## WORK TO BE COMPLETED
Can you find the lines of the listing that include "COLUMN" and copy every one?

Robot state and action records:
** begin **

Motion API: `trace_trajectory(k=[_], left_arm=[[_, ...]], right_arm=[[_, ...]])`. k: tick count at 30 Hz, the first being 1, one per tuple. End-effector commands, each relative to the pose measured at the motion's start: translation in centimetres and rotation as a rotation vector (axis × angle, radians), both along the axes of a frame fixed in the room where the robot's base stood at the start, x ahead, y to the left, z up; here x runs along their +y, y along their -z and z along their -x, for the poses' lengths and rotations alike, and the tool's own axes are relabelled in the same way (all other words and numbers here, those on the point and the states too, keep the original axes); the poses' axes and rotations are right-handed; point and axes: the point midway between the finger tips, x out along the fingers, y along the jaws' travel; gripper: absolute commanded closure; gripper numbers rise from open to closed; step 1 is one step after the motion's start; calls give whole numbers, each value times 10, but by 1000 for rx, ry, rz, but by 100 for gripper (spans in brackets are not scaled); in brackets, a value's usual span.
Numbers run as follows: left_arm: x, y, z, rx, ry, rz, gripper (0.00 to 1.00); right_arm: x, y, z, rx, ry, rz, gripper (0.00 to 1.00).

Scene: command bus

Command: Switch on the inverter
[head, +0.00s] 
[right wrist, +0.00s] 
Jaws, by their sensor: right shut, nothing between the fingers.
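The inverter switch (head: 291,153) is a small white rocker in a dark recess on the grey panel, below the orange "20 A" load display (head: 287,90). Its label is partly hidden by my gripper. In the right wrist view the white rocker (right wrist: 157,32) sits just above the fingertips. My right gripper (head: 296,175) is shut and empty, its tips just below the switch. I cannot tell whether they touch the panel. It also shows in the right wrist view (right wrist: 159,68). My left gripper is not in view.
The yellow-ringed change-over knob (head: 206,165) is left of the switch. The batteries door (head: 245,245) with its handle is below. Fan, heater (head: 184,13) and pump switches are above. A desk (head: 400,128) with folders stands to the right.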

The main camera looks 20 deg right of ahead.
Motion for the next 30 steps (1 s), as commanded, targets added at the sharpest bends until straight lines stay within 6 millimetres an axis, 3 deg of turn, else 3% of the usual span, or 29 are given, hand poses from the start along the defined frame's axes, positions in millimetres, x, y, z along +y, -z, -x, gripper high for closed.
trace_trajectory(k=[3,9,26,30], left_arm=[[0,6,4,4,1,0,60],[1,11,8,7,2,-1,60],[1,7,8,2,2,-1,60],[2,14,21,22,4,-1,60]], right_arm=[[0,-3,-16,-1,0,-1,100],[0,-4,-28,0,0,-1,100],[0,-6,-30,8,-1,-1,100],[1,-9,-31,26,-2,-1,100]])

** end **
** begin **

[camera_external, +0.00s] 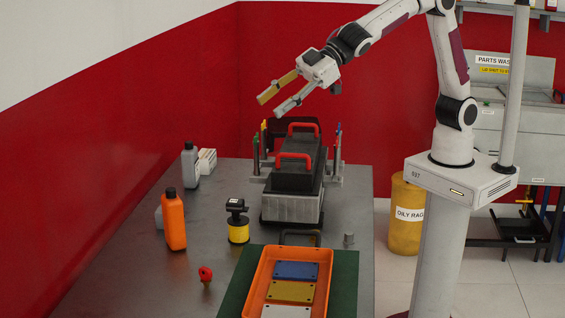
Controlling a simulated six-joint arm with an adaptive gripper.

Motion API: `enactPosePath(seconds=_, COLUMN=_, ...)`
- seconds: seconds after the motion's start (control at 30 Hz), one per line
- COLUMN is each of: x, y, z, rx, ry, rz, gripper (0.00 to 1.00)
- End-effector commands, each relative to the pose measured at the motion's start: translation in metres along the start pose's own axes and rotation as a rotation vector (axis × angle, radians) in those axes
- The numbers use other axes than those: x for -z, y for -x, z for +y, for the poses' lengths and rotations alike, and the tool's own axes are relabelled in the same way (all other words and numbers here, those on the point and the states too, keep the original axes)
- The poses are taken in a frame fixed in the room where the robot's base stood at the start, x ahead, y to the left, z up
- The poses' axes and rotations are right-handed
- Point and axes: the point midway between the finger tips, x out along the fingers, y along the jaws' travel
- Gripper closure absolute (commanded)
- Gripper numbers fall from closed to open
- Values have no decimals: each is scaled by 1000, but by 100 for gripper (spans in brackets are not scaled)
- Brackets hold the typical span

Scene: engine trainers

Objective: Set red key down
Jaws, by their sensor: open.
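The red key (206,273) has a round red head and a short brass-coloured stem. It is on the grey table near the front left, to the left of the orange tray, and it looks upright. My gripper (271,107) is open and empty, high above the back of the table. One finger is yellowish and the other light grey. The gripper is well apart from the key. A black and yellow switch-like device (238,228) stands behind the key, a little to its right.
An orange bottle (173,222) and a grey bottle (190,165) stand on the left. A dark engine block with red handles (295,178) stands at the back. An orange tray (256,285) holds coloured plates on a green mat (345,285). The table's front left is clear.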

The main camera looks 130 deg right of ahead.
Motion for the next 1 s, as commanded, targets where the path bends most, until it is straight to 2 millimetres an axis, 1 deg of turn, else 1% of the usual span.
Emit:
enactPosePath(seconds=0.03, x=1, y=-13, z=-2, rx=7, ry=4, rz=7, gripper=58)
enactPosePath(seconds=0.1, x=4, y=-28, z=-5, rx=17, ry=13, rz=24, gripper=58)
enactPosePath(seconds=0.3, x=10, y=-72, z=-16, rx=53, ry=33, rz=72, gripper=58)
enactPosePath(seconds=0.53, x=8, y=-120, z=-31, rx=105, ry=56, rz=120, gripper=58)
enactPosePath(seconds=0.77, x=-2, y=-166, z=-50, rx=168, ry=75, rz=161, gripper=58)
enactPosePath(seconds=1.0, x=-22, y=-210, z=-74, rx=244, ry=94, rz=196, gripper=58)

** end **

## FINAL RESULT
Motion API: `enactPosePath(seconds=_, COLUMN=_, ...)`
- COLUMN is each of: x, y, z, rx, ry, rz, gripper (0.00 to 1.00)

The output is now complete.